Cairo_Kinshasa_Music
Cairo and Kinshasa – their skylines overlain, two great cities with mighty rivers surging through, and surging with the music which will inspire my work. 

A month ago I mentioned a musical reset, and the importance of goal setting. My big musical goal for the next year is to try and write, record and produce two new EPs of original songs. This is the start of the journey, and here I want to set out my vision of the form these two works will take. At this point, they are quite unsullied by the inevitable compromises, upsets and detours that lie ahead. By blogging their development from an intangible dream to a finished piece of art I hope to motivate myself to push on with their creation, shed some light on the creative process, and record their evolution.

What follows is a brief outline of my vision for each EP. They share some qualities:

  • Both already have working titles. Giving a title to something that doesn’t yet exist is a powerful act. It tries to will it into being.
  • Both will have overarching themes, in one case lyrical, the other musical.
  • I envisage both EPs as being about six tracks in length. Today’s mode of music delivery makes the labels of EP/LP irrelevant in technical terms, but I find them useful in packaging a musical idea. Six songs to me feels like a good goal – enough content to properly explore a theme, while not being as intimidating as saying to oneself “I’m going to record an album”.

Manmade Canyons EP

This recording will be, for want of a better term, the more professional sounding of the pair. I intend to record it in a studio, with a small cadre of professional musicians, and basically try and create the best work possible on a limited budget. The central theme of the album will be exploring how beings of wild places, be they human or animal, survive in the unnatural confines of the city … and particularly a city as overwhelming as Cairo. Musically I hope to touch upon some features of Egyptian music. Some characteristics might be:

  • I already have a lot of songs written or half-written for this, such as;
    • When The City Is Home
    • Bold Little Weasel
    • A Tree of Heathens
    • Pass Without Trace
    • Possibly Five Legged Holy Cow
  • Make a trio of my guitar/guitalele, plus bass and Arabic percussion the core of the album. If things are going well, perhaps add some other Egyptian instruments, such as oud.
  • Try and find some good gear, or a good studio, to record in, without breaking the bank.

Confide in Me EP

This is the lo-fi record. For far too long I’ve been resolving I would start learning the craft of getting my songs down on tape. With this project I want to finally start taking steps in that direction. With that in mind it will necessarily be a simpler, shoddier affair, as I learn on the job. What I’m hoping though is for a finished product good enough to have some wonky charm. Its characteristics might be;

  • Recorded at home using simple equipment – free recording software (probably either Audacity or Garageband), a Zoom H5, though I might get one higher end mic for recording vocals later in the process.
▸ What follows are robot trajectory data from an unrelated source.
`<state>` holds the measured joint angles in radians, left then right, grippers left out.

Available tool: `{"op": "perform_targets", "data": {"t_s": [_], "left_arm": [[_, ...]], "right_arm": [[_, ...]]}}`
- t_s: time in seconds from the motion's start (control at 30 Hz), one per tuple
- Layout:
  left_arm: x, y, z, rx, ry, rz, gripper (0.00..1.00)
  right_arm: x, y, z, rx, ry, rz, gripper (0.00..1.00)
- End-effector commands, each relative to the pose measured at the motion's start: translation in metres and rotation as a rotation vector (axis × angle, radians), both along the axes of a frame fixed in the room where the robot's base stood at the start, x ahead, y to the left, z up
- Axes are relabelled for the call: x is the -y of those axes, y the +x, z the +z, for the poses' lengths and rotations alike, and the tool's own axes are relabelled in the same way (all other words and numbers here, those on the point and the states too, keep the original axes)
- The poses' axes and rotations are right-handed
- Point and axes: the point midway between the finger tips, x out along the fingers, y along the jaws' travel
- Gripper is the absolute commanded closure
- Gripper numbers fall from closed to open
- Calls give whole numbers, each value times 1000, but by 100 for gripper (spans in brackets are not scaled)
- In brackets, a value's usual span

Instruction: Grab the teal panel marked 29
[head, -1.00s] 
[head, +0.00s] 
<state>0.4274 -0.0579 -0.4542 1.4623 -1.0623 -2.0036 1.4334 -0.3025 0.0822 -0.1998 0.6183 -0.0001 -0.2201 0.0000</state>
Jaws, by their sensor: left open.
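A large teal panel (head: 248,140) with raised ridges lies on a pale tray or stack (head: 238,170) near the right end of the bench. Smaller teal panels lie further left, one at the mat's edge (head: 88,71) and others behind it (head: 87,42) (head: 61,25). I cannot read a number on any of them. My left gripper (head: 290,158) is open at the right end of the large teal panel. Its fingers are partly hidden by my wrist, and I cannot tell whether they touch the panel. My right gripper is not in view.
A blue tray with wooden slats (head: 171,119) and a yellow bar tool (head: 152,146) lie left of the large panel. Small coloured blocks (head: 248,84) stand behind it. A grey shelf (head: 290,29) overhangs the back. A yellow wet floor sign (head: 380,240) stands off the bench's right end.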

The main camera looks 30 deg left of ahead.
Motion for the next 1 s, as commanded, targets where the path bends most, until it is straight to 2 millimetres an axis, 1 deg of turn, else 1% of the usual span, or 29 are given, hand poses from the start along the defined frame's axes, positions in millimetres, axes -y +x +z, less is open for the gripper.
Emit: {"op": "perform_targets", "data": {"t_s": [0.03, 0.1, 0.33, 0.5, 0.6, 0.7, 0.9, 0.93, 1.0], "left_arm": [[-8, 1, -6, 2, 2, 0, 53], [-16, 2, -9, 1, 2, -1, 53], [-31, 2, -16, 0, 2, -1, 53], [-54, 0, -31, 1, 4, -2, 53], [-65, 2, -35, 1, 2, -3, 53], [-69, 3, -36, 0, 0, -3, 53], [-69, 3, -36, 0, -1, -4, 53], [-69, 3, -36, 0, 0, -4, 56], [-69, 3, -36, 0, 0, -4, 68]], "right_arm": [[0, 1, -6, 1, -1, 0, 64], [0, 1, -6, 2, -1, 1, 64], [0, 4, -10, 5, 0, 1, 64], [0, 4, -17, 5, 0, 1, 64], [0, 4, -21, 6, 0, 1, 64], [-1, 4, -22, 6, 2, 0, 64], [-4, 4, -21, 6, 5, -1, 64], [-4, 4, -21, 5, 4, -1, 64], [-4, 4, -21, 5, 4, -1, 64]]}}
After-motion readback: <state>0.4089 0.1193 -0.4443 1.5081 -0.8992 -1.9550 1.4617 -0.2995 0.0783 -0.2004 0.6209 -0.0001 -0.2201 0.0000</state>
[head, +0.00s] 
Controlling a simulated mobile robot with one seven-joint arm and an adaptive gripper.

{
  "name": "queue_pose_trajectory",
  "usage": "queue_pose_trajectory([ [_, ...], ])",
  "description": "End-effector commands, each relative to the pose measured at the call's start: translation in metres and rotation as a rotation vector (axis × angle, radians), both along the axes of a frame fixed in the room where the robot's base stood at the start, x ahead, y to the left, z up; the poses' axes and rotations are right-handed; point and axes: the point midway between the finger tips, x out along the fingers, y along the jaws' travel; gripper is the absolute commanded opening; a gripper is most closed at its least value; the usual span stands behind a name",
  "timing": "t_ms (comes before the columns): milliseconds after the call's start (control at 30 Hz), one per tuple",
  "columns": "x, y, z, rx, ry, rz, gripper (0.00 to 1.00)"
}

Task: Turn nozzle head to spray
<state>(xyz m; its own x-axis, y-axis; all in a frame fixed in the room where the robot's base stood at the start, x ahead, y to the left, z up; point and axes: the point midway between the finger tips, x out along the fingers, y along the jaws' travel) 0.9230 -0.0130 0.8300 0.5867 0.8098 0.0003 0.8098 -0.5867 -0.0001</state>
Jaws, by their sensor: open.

I’ll probably still seek a wiser hand for tweak and mix what I’ve got after the fact.
  • Writing the songs as part of the recording process (on the whole). By doing this simultaneously, I hope something different will emerge than would if I followed my usual method of completing a song before committing it to tape. For example, I intend to create some rhythm tracks first, and see how these influence the lyrics and guitar parts layered on top of them.
  • Kitchen-sink percussion – I abhor the drum machine, but I’m no drummer myself. I’m going to try and create my own densely-woven rhythm parts by crudely playing all kind of mundane objects and layering the results.
  • One of the questions I haven’t answered yet concerns the arrangement of the songs. Do I want to the write fingerstyle compositions, which would also exist happily as stand alone pieces? This is more challenging, and will probably take more time to compose and master. Or do I instead consider this a two-guitar record? The benefit of this is a lot more freedom regarding what’s happening on the strings, and a chance to dive into lead playing, which hasn’t really been part of my guitar journey in the past.
  • The musical inspiration will be the early guitar music of the Congo, the acoustic precursors of modern soukous, the music played by artists such as Bosco Mwenda and Losta Abelo.

On this blog I’ll be jumping between the two projects, aiming for at least a post on each every month, documenting each important chapter in this tale of two EPs.